SEC Charges Worldwide Crypto Lending Platform With Bitcoin Fraud


A Southern District of New York civil lawsuit filed by the Securities and Exchange Commission (SEC) alleged that two men and two companies are responsible for fraudulently obtaining more than 325,000 Bitcoin, or approximately $2 billion, from domestic and foreign investors. 

Wednesday’s complaint claimed the defendants violated the antifraud and registration provisions of the federal securities laws. Through the filing, the SEC is seeking injunctive relief, disgorgement plus interest, and civil penalties.

The filing named BitConnect, Satish Kumbhani, Glenn Arcaro, and Future Money Ltd. as defendants and alleged that between January 2017 to January 2018 they conducted a fraudulent and unregistered offering and sale of securities in the form of investments in BitConnect’s so-called “Lending Program.” The SEC explained that Kumbhani founded BitConnect, an online cryptocurrency lending platform, and hired Arcaro and his company Future Money to promote Bitconnect’s investment offerings in the United States.

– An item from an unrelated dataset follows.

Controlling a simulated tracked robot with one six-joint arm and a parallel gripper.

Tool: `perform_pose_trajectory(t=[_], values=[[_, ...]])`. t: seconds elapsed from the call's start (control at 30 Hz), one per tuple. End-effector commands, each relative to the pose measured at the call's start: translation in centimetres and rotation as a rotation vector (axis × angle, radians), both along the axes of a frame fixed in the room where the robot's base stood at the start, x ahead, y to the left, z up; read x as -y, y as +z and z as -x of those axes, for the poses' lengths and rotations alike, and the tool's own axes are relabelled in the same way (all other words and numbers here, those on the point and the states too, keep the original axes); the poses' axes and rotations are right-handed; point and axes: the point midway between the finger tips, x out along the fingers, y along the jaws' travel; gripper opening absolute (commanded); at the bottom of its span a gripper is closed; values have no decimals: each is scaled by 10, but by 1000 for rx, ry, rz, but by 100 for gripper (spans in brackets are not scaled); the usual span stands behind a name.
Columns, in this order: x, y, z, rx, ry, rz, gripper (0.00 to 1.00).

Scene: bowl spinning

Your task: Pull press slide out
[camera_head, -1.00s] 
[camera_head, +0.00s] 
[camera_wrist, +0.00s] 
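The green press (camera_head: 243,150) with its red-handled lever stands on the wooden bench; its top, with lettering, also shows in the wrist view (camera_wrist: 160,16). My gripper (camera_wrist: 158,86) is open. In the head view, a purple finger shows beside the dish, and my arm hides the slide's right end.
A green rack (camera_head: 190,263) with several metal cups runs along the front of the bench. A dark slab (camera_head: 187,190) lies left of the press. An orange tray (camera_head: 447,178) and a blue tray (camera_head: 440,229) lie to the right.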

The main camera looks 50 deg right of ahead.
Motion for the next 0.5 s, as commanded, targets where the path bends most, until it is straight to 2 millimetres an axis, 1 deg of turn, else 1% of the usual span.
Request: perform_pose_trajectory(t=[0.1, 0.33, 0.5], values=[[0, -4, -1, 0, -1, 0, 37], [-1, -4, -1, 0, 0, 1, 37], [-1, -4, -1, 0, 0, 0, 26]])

Arcaro reportedly formed his own network of domestic promoters, including five individuals charged by the SEC in a related action for promoting the BitConnect offering. According to the SEC’s press release, two of those five promoters have settled charges with the SEC. According to this week’s complaint, Arcaro and his promoters, none of whom were properly registered as broker-dealers, advertised the supposedly lucrative Lending Program to potential retail investors through testimonial style videos they made and published on YouTube.

According to the SEC, claims about the investment’s greatness were false because BitConnect did not use investor funds for trading with its purported Trading Bot as promised. “Rather, BitConnect and Kumbhani siphoned investors’ funds off for their own benefit … by transferring those funds to digital wallet addresses controlled by Kumbhani, Arcaro, other promoters,” the complaint said. To cover up the deceit, BitConnect and Kumbhani allegedly conducted a “Ponzi-like scheme,” sometimes using funds deposited by newer investors in order to satisfy the withdrawal demands of earlier investors.

The SEC alleged that the defendants together stole $2 billion from retail investors, while Arcaro and Future Money ultimately received more than $24 million in commissions from BitConnect. The press release also noted that the same day the SEC filed its complaint, the Department of Justice announced that Arcaro pleaded guilty to criminal charges in a parallel proceeding.